- _Task description_: Print every entry word for word, but omit the pictures.

- _Information shown_:
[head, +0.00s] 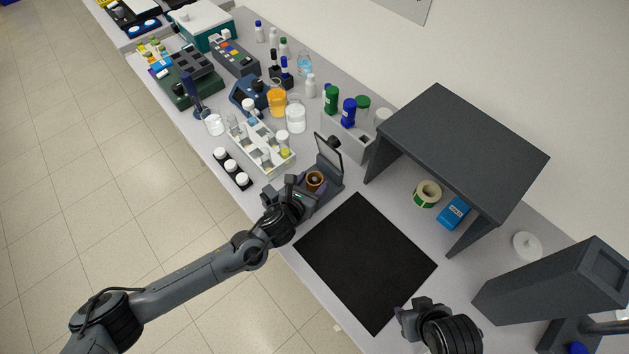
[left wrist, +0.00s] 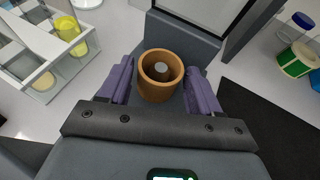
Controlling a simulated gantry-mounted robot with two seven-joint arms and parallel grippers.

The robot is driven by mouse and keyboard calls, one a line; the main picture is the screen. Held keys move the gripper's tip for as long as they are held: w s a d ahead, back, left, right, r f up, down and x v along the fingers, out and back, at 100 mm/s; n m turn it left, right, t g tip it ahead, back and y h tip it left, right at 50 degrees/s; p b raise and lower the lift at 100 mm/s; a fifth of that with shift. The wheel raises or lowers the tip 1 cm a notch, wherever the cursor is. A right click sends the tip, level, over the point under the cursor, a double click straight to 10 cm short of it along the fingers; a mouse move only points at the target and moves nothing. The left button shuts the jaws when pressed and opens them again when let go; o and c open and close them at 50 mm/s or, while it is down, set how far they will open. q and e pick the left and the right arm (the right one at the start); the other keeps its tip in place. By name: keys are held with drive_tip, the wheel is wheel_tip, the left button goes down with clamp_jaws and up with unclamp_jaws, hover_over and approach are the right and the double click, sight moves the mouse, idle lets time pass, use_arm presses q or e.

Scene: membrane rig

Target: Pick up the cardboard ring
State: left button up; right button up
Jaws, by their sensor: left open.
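The cardboard ring (left wrist: 158,92) is a short brown tube standing upright in a dark grey device with a raised lid. A grey round part shows inside its opening. In the head view the ring (head: 315,179) sits at the bench's near edge. My left gripper (left wrist: 160,80) is open, with one purple finger on each side of the ring. A small gap shows at each side; contact low down is hidden. In the head view my left gripper (head: 311,187) partly covers the device (head: 329,158). My right gripper (head: 416,311) is at the lower right; its fingers are unclear.
A black mat (head: 365,262) lies clear to the right. A dark shelf (head: 460,140) stands behind it, with a tape roll (head: 427,194) and a blue box (head: 454,212) beneath. A white rack (head: 262,150) with vials and several bottles crowd the left.

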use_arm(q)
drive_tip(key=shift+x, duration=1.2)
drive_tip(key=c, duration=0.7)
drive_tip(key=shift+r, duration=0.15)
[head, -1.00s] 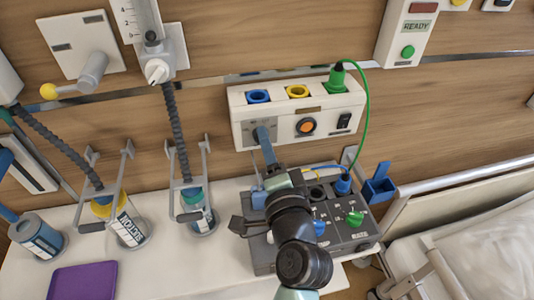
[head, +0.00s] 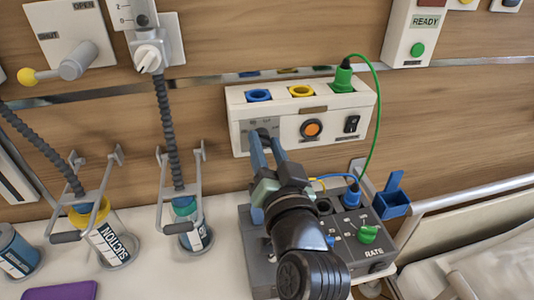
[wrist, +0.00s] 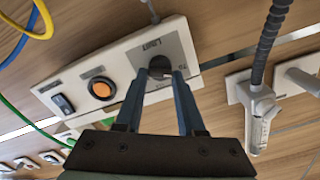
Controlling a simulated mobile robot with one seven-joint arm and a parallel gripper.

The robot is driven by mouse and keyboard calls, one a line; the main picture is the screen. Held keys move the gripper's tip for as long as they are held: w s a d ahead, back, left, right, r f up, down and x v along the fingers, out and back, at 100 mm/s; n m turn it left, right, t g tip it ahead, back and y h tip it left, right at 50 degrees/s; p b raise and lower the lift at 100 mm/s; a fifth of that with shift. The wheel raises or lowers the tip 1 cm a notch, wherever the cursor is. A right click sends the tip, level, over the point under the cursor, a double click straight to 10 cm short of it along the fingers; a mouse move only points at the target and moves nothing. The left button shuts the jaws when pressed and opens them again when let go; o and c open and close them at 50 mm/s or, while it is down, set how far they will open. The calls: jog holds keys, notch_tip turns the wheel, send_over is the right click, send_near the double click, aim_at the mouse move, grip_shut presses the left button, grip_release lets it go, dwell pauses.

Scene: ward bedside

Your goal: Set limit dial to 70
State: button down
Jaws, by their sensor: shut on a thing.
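The limit dial (wrist: 160,63) is a dark knob on a grey plate marked LIMIT (wrist: 153,43), on the white wall panel (wrist: 60,82). In the head view the plate (head: 254,126) is at the panel's left end, and my fingers cover most of the dial. My gripper (wrist: 159,76) has its two blue fingers on either side of the dial, shut on it. It also shows in the head view (head: 264,140), reaching up to the panel from below. The dial's reading cannot be made out.
An orange button (head: 312,129) and a black switch (head: 352,124) sit right of the dial. A grey control box (head: 375,262) with knobs and cables stands below. Suction canisters (head: 112,246) stand on the left. A green cable (head: 380,100) hangs at the right.

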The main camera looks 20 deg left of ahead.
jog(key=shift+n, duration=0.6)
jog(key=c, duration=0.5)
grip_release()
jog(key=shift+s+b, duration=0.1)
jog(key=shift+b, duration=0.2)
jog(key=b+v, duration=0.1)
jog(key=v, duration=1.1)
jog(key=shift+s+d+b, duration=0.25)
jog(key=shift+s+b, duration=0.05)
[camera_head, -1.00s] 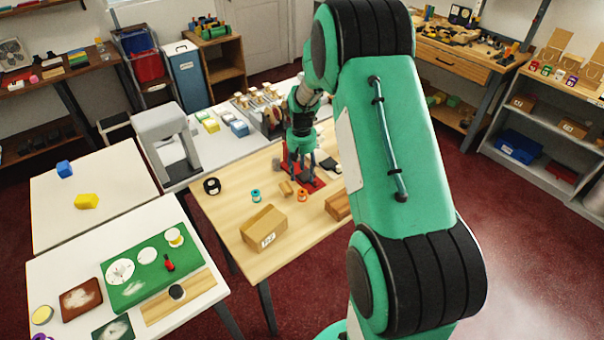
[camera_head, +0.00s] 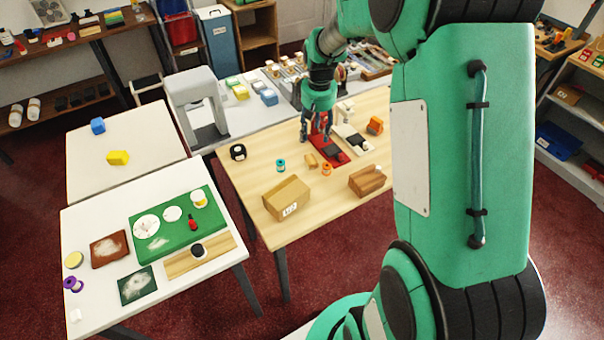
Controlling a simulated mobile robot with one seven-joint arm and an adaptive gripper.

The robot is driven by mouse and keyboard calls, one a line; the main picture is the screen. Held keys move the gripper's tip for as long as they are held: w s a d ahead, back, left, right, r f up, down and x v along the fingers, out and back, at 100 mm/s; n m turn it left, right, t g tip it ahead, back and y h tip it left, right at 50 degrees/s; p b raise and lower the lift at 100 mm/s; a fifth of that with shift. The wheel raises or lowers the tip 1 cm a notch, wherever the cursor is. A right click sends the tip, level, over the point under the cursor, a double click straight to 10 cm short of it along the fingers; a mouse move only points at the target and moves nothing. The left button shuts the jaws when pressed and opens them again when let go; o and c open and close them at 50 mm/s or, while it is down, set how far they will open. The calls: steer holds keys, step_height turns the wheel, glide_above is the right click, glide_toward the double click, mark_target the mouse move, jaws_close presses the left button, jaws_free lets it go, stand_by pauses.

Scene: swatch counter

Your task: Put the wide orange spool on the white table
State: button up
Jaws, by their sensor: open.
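A small orange spool (camera_head: 327,168) stands on the wooden table, close to the front of a red tool-like item (camera_head: 326,150). Whether it is the wide one is hard to tell at this size. My gripper (camera_head: 316,140) points down, open, over the back part of the red item, behind the spool. I see nothing between its fingers. Two white tables are at the left: one (camera_head: 85,160) bears a blue block and a yellow block, the nearer one (camera_head: 100,217) bears a green mat.
A teal spool (camera_head: 281,165), black roll (camera_head: 238,152), cardboard box (camera_head: 287,198), brown wooden item (camera_head: 367,181) and orange block-like item (camera_head: 375,125) are on the wooden table (camera_head: 255,180). A grey arch-shaped machine (camera_head: 195,105) stands behind. The far white table has much free room.

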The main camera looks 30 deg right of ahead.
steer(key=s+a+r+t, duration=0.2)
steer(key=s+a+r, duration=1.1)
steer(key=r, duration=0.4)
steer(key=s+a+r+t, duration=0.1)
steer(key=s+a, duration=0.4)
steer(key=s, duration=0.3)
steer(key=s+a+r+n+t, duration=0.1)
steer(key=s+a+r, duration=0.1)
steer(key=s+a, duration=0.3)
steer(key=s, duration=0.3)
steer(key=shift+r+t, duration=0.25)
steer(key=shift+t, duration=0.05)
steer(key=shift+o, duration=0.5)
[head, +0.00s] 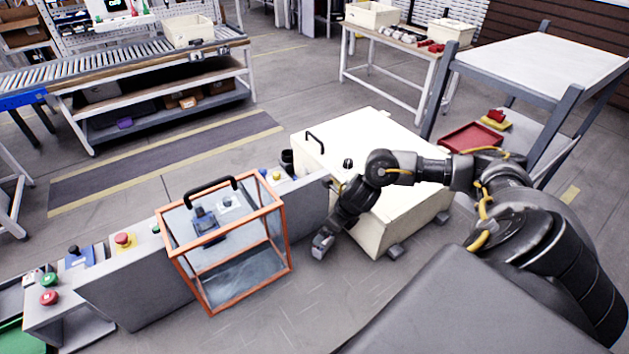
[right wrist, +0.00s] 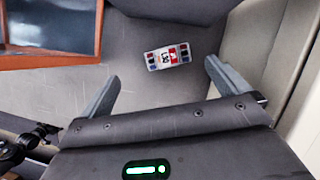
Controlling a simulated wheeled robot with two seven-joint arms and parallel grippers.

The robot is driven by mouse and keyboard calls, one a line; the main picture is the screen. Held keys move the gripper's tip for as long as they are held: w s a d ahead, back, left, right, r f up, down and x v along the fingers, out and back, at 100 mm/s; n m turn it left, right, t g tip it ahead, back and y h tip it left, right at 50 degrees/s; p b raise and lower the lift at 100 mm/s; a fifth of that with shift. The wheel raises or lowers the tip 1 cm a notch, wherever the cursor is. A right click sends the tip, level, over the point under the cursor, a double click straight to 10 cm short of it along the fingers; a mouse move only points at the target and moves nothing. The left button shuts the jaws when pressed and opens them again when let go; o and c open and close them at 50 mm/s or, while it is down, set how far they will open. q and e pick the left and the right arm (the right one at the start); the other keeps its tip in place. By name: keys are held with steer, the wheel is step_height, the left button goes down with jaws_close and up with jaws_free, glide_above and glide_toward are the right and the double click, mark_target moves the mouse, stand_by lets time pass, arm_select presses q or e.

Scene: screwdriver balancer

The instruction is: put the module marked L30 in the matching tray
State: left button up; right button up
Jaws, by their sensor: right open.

- _Exercise result_:
[head, +0.00s] 
[left wrist, +0.00s] 
Controlling a simulated gantry-mounted robot with two seven-joint arms and parallel grippers.

The robot is driven by mouse and keyboard calls, one a line; the main picture is the screen. Held keys move the gripper's tip for as long as they are held: w s a d ahead, back, left, right, r f up, down and x v along the fingers, out and back, at 100 mm/s; n m turn it left, right, t g tip it ahead, back and y h tip it left, right at 50 degrees/s; p b raise and lower the lift at 100 mm/s; a fifth of that with shift. The wheel raises or lowers the tip 1 cm a notch, wherever the cursor is. A right click sends the tip, level, over the point under the cursor, a double click straight to 10 cm short of it along the fingers; a mouse move only points at the target and moves nothing. The left button shuts the jaws when pressed and opens them again when let go; o and c open and close them at 50 mm/s or, while it is down, set how far they will open. q and e pick the left and the right arm (the right one at the start); the other keeps its tip in place. By name: keys are held with drive_tip, the wheel is wheel_tip, the left button goes down with clamp_jaws and up with unclamp_jaws, hover_over and approach are the right and the double click, sight moves the mouse, idle lets time pass, use_arm presses q or e.

Scene: membrane rig

Target: Pick up the cardboard ring
State: left button up; right button up
Jaws, by their sensor: left open.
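The cardboard ring (left wrist: 158,92) is a short brown tube standing upright in a dark grey device with a raised lid. A grey round part shows inside its opening. In the head view the ring (head: 315,179) sits at the bench's near edge. My left gripper (left wrist: 160,80) is open, with one purple finger on each side of the ring. A small gap shows at each side; contact low down is hidden. In the head view my left gripper (head: 311,187) partly covers the device (head: 329,158). My right gripper (head: 416,311) is at the lower right; its fingers are unclear.
A black mat (head: 365,262) lies clear to the right. A dark shelf (head: 460,140) stands behind it, with a tape roll (head: 427,194) and a blue box (head: 454,212) beneath. A white rack (head: 262,150) with vials and several bottles crowd the left.

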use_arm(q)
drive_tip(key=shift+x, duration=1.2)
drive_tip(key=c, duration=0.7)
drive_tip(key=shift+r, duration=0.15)
[head, -1.00s] 
[head, +0.00s] 
[wrist, +0.00s] 
Controlling a simulated mobile robot with one seven-joint arm and a parallel gripper.

The robot is driven by mouse and keyboard calls, one a line; the main picture is the screen. Held keys move the gripper's tip for as long as they are held: w s a d ahead, back, left, right, r f up, down and x v along the fingers, out and back, at 100 mm/s; n m turn it left, right, t g tip it ahead, back and y h tip it left, right at 50 degrees/s; p b raise and lower the lift at 100 mm/s; a fifth of that with shift. The wheel raises or lowers the tip 1 cm a notch, wherever the cursor is. A right click sends the tip, level, over the point under the cursor, a double click straight to 10 cm short of it along the fingers; a mouse move only points at the target and moves nothing. The left button shuts the jaws when pressed and opens them again when let go; o and c open and close them at 50 mm/s or, while it is down, set how far they will open. The calls: jog holds keys, notch_tip turns the wheel, send_over is the right click, send_near the double click, aim_at the mouse move, grip_shut presses the left button, grip_release lets it go, dwell pauses.

Scene: ward bedside

Your goal: Set limit dial to 70
State: button down
Jaws, by their sensor: shut on a thing.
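The limit dial (wrist: 160,63) is a dark knob on a grey plate marked LIMIT (wrist: 153,43), on the white wall panel (wrist: 60,82). In the head view the plate (head: 254,126) is at the panel's left end, and my fingers cover most of the dial. My gripper (wrist: 159,76) has its two blue fingers on either side of the dial, shut on it. It also shows in the head view (head: 264,140), reaching up to the panel from below. The dial's reading cannot be made out.
An orange button (head: 312,129) and a black switch (head: 352,124) sit right of the dial. A grey control box (head: 375,262) with knobs and cables stands below. Suction canisters (head: 112,246) stand on the left. A green cable (head: 380,100) hangs at the right.

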The main camera looks 20 deg left of ahead.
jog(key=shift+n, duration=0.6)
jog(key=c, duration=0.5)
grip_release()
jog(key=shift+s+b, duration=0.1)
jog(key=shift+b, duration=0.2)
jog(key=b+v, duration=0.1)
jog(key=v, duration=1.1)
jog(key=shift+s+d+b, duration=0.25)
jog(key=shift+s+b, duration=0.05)
[camera_head, -1.00s] 
[camera_head, +0.00s] 
Controlling a simulated mobile robot with one seven-joint arm and an adaptive gripper.

The robot is driven by mouse and keyboard calls, one a line; the main picture is the screen. Held keys move the gripper's tip for as long as they are held: w s a d ahead, back, left, right, r f up, down and x v along the fingers, out and back, at 100 mm/s; n m turn it left, right, t g tip it ahead, back and y h tip it left, right at 50 degrees/s; p b raise and lower the lift at 100 mm/s; a fifth of that with shift. The wheel raises or lowers the tip 1 cm a notch, wherever the cursor is. A right click sends the tip, level, over the point under the cursor, a double click straight to 10 cm short of it along the fingers; a mouse move only points at the target and moves nothing. The left button shuts the jaws when pressed and opens them again when let go; o and c open and close them at 50 mm/s or, while it is down, set how far they will open. The calls: steer holds keys, step_height turns the wheel, glide_above is the right click, glide_toward the double click, mark_target the mouse move, jaws_close presses the left button, jaws_free lets it go, stand_by pauses.

Scene: swatch counter

Your task: Put the wide orange spool on the white table
State: button up
Jaws, by their sensor: open.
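A small orange spool (camera_head: 327,168) stands on the wooden table, close to the front of a red tool-like item (camera_head: 326,150). Whether it is the wide one is hard to tell at this size. My gripper (camera_head: 316,140) points down, open, over the back part of the red item, behind the spool. I see nothing between its fingers. Two white tables are at the left: one (camera_head: 85,160) bears a blue block and a yellow block, the nearer one (camera_head: 100,217) bears a green mat.
A teal spool (camera_head: 281,165), black roll (camera_head: 238,152), cardboard box (camera_head: 287,198), brown wooden item (camera_head: 367,181) and orange block-like item (camera_head: 375,125) are on the wooden table (camera_head: 255,180). A grey arch-shaped machine (camera_head: 195,105) stands behind. The far white table has much free room.

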The main camera looks 30 deg right of ahead.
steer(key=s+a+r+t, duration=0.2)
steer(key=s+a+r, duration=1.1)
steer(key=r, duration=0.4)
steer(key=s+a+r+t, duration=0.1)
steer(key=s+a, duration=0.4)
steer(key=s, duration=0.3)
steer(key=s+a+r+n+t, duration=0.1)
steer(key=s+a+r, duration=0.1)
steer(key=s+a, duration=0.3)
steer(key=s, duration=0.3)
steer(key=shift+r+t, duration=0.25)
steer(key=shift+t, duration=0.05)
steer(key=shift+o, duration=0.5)
[head, +0.00s] 
[right wrist, +0.00s] 
Controlling a simulated wheeled robot with two seven-joint arms and parallel grippers.

The robot is driven by mouse and keyboard calls, one a line; the main picture is the screen. Held keys move the gripper's tip for as long as they are held: w s a d ahead, back, left, right, r f up, down and x v along the fingers, out and back, at 100 mm/s; n m turn it left, right, t g tip it ahead, back and y h tip it left, right at 50 degrees/s; p b raise and lower the lift at 100 mm/s; a fifth of that with shift. The wheel raises or lowers the tip 1 cm a notch, wherever the cursor is. A right click sends the tip, level, over the point under the cursor, a double click straight to 10 cm short of it along the fingers; a mouse move only points at the target and moves nothing. The left button shuts the jaws when pressed and opens them again when let go; o and c open and close them at 50 mm/s or, while it is down, set how far they will open. q and e pick the left and the right arm (the right one at the start); the other keeps its tip in place. By name: keys are held with steer, the wheel is step_height, the left button goes down with jaws_close and up with jaws_free, glide_above and glide_toward are the right and the double click, mark_target moves the mouse, stand_by lets time pass, arm_select presses q or e.

Scene: screwdriver balancer

The instruction is: put the module marked L30 in the matching tray
State: left button up; right button up
Jaws, by their sensor: right open.

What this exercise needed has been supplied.